Midsummer gardens are now changing gear, from flowers leading the display to foliage plants showing their muscles. It is also the peak for hibiscus, featuring the largest flowers of the garden year, with choices of several species and many stunning cultivars.
Mill Pond Garden will open to welcome visitors from 10 a.m. to 12:30 p.m., Sunday, July 31, at 31401 Melloy Court, Lewes.
Tickets, available at millpondgarden.com, are $15 to admit a vehicle with up to six visitors.
There is something wonderfully dramatic about large-leaved plants; they can make viewers feel like they have gone to their own tropical garden paradise without leaving home. Think bananas, palms, hostas, caladiums, taros, aspidistra, elephant ears, colocasia, cardoon, canna, ginger lily, agave, palm and the amazing evergreen hardy shrub fatsia. Add the colorful shimmers of maturing coleus, and the garden is transformed into a jungle. Ferns filling in the holes with their own magic include natives with fronds of four or five feet tall, like the giant ostrich fern or the even bigger royal fern, larger than many shrubs.
The hardy banana musa basjoo is a perennial in the Cape Region. It dies to the ground at frost and comes up late next spring, growing fast up to 12 feet. It is important that the tuber root stays dry in winter or it will rot, so the usual custom is to plant it on a mound or cover it to shed rainwater in winter.
Ginger lilies, elephant ears, caladiums and cannas are mostly hardy locally, except in very cold winters with low temperatures below 15 degrees F. They can be left in the ground or dug up and stored in an unfreezing garage or crawlspace.
Colocasias are tender; they should be dug up and stored in a space protected from freezing. Aspidistra is an evergreen that adds lushness to winter gardens, and it is very hardy here at least to 10 degrees F or lower. Needle palm and many kinds of agave are hardy here and even much farther north. Cardoon and coleus are annuals. Hostas are hardy perennials. All these big leaved-plants add much interest to the garden for the summer.
The huge flowers of hibiscus complement the tropical look of the big-leaved plants. Hibiscus for gardens include three types. The hardy, woody shrub Rose of Sharon, hibiscus syriacus, which blooms prolifically from mid-spring to late summer with rose-sized flowers in purple, red, blue or white, is a bit invasive, so be warned. The tropical, non-hardy Chinese woody shrubs called hibiscus chinensis are sold everywhere as seasonal patio decorations with large, varied-color flowers. The native perennial hibiscus moshuetos is available in pink, white or red, and the tall hibiscus coccinea comes in red and white with lime-green leaves, a Mill Pond Garden favorite. These native hibiscus have flowers 10 inches across and are popular with some pollinators. They bloom generously in full sun, and the native ones can do well in wet soils and dry, very useful in low or poorly drained garden sites where other plants cannot thrive.

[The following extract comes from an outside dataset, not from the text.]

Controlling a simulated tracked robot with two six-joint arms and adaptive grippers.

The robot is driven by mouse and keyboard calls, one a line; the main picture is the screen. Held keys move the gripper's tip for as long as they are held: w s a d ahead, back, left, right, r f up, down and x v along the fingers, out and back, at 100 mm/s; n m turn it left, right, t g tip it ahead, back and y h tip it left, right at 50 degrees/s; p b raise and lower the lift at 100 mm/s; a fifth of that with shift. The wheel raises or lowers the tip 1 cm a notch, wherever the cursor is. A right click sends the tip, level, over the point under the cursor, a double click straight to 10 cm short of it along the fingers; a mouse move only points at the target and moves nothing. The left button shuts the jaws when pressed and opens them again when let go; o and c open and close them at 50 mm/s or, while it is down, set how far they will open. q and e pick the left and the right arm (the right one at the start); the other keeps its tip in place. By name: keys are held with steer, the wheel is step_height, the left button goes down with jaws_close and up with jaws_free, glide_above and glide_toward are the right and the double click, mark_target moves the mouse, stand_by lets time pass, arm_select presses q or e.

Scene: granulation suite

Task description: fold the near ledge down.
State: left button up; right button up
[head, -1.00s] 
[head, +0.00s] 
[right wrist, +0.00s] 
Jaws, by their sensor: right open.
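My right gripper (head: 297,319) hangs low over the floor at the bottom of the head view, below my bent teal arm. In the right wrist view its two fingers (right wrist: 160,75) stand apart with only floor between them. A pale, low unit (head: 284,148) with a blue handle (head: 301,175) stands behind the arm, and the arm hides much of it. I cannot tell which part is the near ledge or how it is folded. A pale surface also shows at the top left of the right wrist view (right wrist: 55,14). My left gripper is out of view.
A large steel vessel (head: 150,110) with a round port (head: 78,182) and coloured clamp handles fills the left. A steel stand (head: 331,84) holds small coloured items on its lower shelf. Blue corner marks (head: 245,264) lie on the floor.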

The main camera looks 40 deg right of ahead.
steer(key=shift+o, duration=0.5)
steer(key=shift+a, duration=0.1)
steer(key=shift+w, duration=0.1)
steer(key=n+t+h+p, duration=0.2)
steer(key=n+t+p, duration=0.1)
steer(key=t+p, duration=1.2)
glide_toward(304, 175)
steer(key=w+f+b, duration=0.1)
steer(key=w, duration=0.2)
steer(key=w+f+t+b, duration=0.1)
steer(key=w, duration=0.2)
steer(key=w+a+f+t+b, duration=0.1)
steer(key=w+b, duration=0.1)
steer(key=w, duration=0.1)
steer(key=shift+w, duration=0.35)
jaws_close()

The garden will also be featuring Joe Pye weed and many other pollinator plants attracting butterflies, as well as crape myrtles in full bloom, coleus, blooming water lilies, wonderful views of Red Mill Pond, wildlife and much more.
Mill Pond Garden will be showing these midsummer beauties for visitors to consider choices and find inspiration by seeing which garden plants can do well here in the Cape Region. Come enjoy the summer jungle with heavenly hibiscus; flip-flops are welcome. Visitors are asked to respect social distancing from other groups for safety.
Editor’s note: This story has been updated to reflect the correct event date. The incorrect date was listed in the Tuesday, July 26 Cape Gazette print edition.